DIRECTIONS: Find every line of the listing below where "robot" appears, and copy it.

· · · · · · ·

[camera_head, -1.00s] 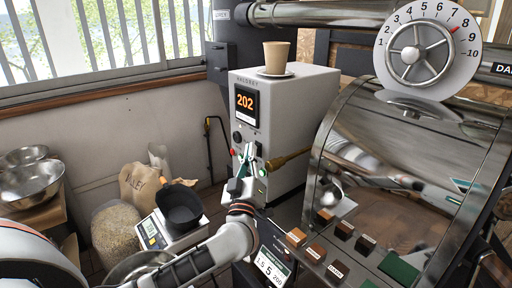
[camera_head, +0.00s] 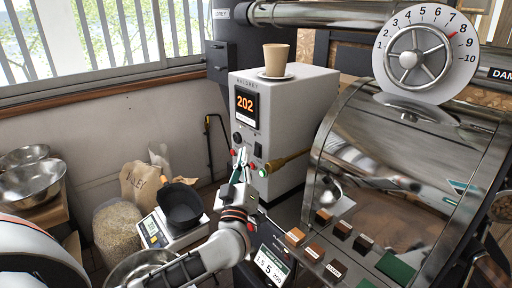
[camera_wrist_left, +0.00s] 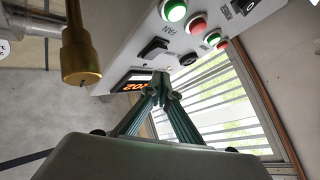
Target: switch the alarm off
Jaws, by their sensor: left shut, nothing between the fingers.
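The grey roaster control box (camera_head: 285,125) stands mid-picture with an orange 202 display (camera_head: 245,104). Its front carries a black knob (camera_head: 237,137), a black switch (camera_head: 257,150), a red button (camera_head: 253,166) and a green button (camera_head: 262,172). The left wrist view shows a green button (camera_wrist_left: 174,9), a red button (camera_wrist_left: 196,27), a switch by the word FAN (camera_wrist_left: 153,50) and smaller coloured buttons. I can read no alarm label. My left gripper (camera_head: 241,154) is shut and empty in front of the panel's lower part; its fingertips (camera_wrist_left: 160,88) overlap the panel's edge in the wrist view. Contact cannot be told. My right gripper is out of view.
A cup (camera_head: 276,57) stands on the box. Below left are a scale (camera_head: 154,233) with a black pan (camera_head: 180,207), a sack (camera_head: 140,182) and bowls (camera_head: 32,184).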

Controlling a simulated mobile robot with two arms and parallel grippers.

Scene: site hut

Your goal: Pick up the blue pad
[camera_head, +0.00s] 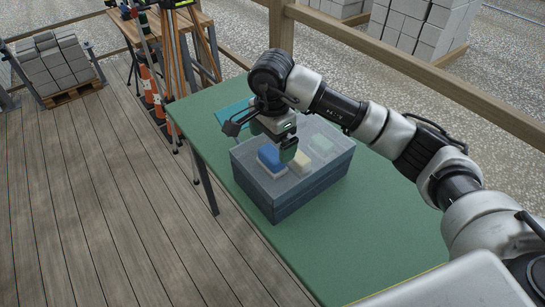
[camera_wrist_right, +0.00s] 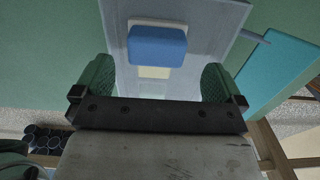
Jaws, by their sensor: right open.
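The blue pad (camera_head: 269,157) lies in a translucent grey-blue box (camera_head: 285,205) on the green table, near the box's left side. It also shows in the wrist view (camera_wrist_right: 157,45), with a pale layer at its edge. My right gripper (camera_head: 275,140) is over the box, above the pad. In the wrist view its two green fingers (camera_wrist_right: 158,68) are wide apart with nothing between them, and the pad appears beyond the fingertips. One finger stands close to the pad in the head view; contact cannot be told. My left gripper is out of view.
A cream block (camera_head: 301,163) and a pale green block (camera_head: 322,145) lie in the box, right of the pad. A teal flat item (camera_head: 232,114) lies behind the box. The green table (camera_head: 350,245) is clear in front. A wooden rail (camera_head: 420,95) runs behind.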

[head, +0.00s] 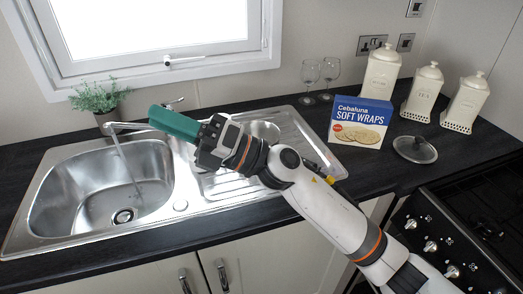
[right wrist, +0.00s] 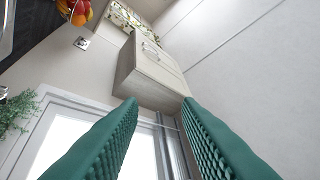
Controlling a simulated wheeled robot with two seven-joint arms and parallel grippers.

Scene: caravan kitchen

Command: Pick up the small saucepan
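I see no small saucepan for certain in either view. My right arm hides part of the drainer and worktop. My left gripper is in neither view.
The sink (head: 75,160) with its tap (head: 125,127) is at left, beside a potted plant (head: 98,98). A Soft Wraps box (head: 359,122), two wine glasses (head: 319,76) and cream canisters (head: 422,92) stand at the back right. A black hob (head: 485,190) is at right.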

· · · · · · ·

ANSWER:
Controlling a simulated mobile robot with two arms and parallel grippers.
Controlling a simulated wheeled robot with two seven-joint arms and parallel grippers.

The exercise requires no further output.